> _DIRECTIVE_
Copy every line of the records below that holds the word "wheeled".

> _DATA PROVIDED_
----------------

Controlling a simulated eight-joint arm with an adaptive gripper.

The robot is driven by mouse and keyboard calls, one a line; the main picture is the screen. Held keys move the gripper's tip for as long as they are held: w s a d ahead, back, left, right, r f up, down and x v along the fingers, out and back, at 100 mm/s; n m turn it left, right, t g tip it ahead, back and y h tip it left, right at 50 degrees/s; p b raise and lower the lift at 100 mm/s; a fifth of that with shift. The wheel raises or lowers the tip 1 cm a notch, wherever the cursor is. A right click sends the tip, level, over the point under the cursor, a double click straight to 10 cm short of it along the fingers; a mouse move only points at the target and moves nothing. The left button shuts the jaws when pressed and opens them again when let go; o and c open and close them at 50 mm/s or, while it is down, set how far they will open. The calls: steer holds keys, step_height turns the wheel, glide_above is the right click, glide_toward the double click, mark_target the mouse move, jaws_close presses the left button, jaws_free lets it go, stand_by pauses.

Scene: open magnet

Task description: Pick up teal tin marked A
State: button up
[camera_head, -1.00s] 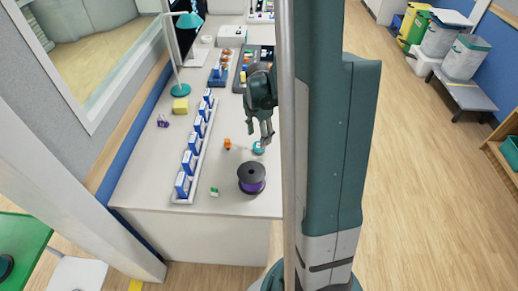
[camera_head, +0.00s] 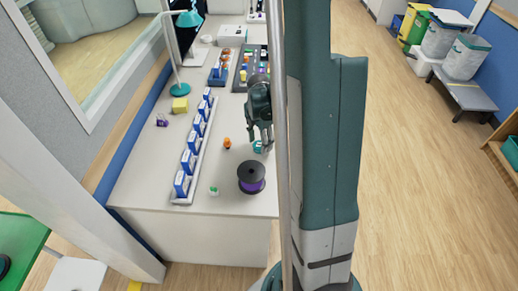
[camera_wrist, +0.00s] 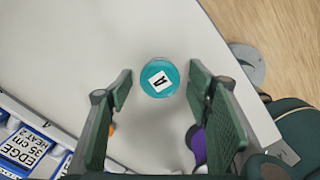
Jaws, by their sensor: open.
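The teal tin marked A (camera_wrist: 150,88) shows in the wrist view as a round teal lid with a white label bearing a letter A. It stands on the white table, also in the head view (camera_head: 257,147). My gripper (camera_wrist: 160,90) is open, and its two green fingers lie to the left and right of the tin in the wrist view. In the head view my gripper (camera_head: 262,143) hangs over the tin and partly hides it. The wrist view does not clearly show the height left between fingertips and tin.
A black spool with purple filament (camera_head: 251,178) stands close by. A small orange item (camera_head: 227,143) and a small green-and-white item (camera_head: 213,190) are near. A white rack of blue boxes (camera_head: 193,150) runs along the left. The table's right edge is near the tin.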

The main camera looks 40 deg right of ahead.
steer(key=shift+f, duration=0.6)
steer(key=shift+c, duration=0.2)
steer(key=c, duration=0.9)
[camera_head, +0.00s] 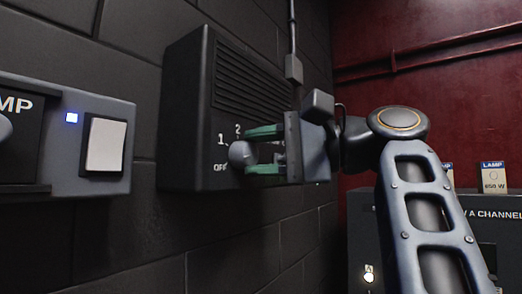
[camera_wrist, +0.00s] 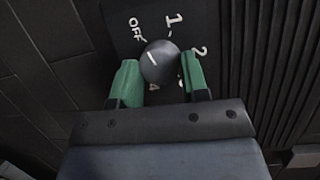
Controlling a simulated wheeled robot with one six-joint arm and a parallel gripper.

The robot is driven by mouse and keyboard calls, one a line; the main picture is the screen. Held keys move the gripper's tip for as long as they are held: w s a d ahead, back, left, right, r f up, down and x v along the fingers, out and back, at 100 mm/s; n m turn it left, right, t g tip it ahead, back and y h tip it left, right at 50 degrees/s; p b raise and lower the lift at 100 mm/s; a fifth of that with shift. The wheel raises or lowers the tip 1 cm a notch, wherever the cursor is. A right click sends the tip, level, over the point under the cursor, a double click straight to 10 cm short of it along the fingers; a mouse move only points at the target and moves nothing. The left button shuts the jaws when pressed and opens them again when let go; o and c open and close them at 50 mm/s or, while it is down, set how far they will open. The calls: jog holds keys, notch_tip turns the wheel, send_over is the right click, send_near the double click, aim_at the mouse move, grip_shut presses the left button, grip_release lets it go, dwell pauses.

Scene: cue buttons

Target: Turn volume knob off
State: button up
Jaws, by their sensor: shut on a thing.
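The volume knob (camera_head: 240,155) is a round dark grey knob low on the front of a black wall box (camera_head: 185,110). My gripper (camera_head: 256,152) reaches in from the right with green fingers above and below the knob. In the wrist view the gripper (camera_wrist: 160,68) has one finger on each side, shut on the knob.
A grey panel with a white lamp switch (camera_head: 106,145) and a lit blue light (camera_head: 71,118) is on the wall at left. A conduit (camera_head: 293,65) runs down the wall behind the box. A dark cabinet (camera_head: 360,225) with lamp boxes (camera_head: 493,178) stands at right.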

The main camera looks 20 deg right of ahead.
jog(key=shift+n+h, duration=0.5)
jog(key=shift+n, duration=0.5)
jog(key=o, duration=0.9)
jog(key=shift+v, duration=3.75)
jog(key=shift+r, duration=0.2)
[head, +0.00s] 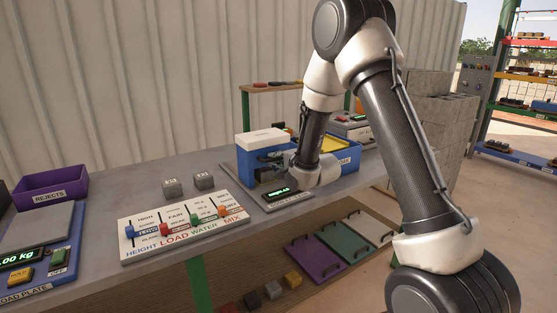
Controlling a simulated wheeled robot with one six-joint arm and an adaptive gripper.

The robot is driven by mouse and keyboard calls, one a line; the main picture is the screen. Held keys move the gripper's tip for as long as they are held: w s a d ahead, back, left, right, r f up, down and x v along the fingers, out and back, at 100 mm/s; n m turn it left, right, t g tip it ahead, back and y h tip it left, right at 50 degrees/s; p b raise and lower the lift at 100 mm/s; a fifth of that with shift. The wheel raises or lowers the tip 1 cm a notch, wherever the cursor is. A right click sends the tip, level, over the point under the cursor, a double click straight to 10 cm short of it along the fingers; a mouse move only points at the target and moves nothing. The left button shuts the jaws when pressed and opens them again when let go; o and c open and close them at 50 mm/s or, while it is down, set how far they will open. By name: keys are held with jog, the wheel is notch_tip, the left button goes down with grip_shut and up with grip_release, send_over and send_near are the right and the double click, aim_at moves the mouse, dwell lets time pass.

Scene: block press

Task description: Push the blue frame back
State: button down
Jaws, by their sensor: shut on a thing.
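The blue frame (247,172) stands on the grey bench, with a white block-shaped top (263,138) over it. My gripper (266,174) is at the front of the blue frame, its dark fingers against the frame's opening. It looks shut on part of the frame, but the fingertips are small and the exact contact is hard to see. My wrist hides the frame's right side and part of the machine behind it.
A small display (279,191) lies just below my gripper. A lever panel (186,226) and two grey blocks (188,184) are to the left. A purple rejects bin (50,185) is far left.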

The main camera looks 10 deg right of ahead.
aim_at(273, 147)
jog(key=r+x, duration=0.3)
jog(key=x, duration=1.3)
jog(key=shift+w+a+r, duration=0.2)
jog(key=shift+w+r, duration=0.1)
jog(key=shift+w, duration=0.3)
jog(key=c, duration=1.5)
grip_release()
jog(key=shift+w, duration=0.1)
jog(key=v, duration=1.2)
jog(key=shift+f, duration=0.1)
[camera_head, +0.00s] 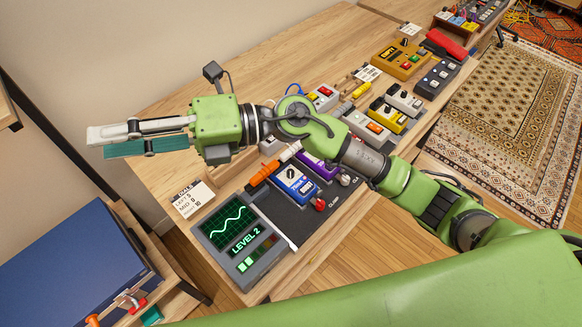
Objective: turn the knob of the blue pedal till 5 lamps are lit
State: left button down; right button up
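The blue pedal (299,188) sits on the dark board on the bench, with a dark round knob (291,174) on its top. The meter box (240,232) beside it shows a green wave and reads "LEVEL 2". Its row of lamps (257,254) has two bright green lamps at the lower left; the others are dark. My right gripper (97,143) is left of the pedal, above the bench's left edge, pointing left and apart from the knob. Its white and teal fingers lie close in the picture; the gap is unclear. My left gripper is out of view.
An orange plug (263,173) and a red plug (319,205) flank the blue pedal. A purple pedal (314,164) is close behind. A blue case (70,270) stands at lower left. The bench's back left (160,163) is bare.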

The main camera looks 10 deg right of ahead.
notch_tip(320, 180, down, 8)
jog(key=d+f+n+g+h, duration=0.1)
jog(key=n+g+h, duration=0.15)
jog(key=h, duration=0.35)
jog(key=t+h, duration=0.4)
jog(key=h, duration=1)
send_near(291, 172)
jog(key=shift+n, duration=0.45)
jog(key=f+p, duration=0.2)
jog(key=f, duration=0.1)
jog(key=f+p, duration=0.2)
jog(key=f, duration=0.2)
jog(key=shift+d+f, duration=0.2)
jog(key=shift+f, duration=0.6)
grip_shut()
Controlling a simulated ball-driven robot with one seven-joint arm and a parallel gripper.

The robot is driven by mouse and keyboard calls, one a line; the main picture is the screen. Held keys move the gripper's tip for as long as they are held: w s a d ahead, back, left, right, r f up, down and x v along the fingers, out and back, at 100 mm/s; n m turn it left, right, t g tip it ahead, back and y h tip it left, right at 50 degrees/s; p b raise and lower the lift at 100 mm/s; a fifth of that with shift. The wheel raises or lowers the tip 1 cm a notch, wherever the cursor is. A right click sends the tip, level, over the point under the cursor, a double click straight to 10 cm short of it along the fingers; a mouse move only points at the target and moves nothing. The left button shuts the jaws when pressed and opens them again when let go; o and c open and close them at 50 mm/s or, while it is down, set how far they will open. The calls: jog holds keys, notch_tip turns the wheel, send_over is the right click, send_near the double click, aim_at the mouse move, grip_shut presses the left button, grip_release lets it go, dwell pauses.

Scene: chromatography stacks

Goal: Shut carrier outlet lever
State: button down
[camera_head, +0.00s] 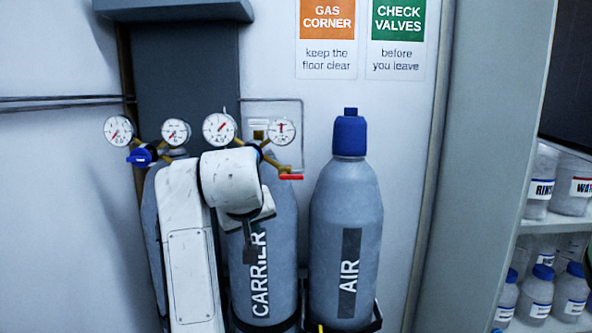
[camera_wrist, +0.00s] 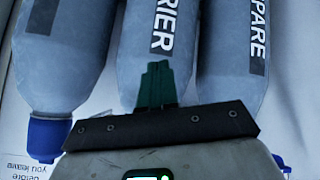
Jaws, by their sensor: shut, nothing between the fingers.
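The carrier cylinder (camera_head: 278,230) is grey with a white-lettered CARRIER label, and stands in the middle of the row. The outlet lever (camera_head: 291,177) is a small red bar, lying roughly level at the right end of the brass regulator above the carrier cylinder. My gripper (camera_head: 249,256) is in front of the carrier cylinder, below and left of the lever and apart from it. In the wrist view my gripper's green fingers (camera_wrist: 156,66) are shut together and empty, over the carrier cylinder (camera_wrist: 128,45). The lever does not show in the wrist view. My arm hides part of the regulator.
The blue-capped AIR cylinder (camera_head: 328,215) stands to the right. The SPARE cylinder (camera_wrist: 225,70) is on the other side, with a blue knob (camera_head: 140,157) near its top. Round gauges (camera_head: 219,128) sit above. A shelf with bottles (camera_head: 537,290) is at far right.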

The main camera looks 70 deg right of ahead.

----------------

> _TASK RESPONSE_
Controlling a simulated wheeled robot with one six-joint arm and a parallel gripper.
Controlling a simulated wheeled robot with one six-joint arm and an adaptive gripper.

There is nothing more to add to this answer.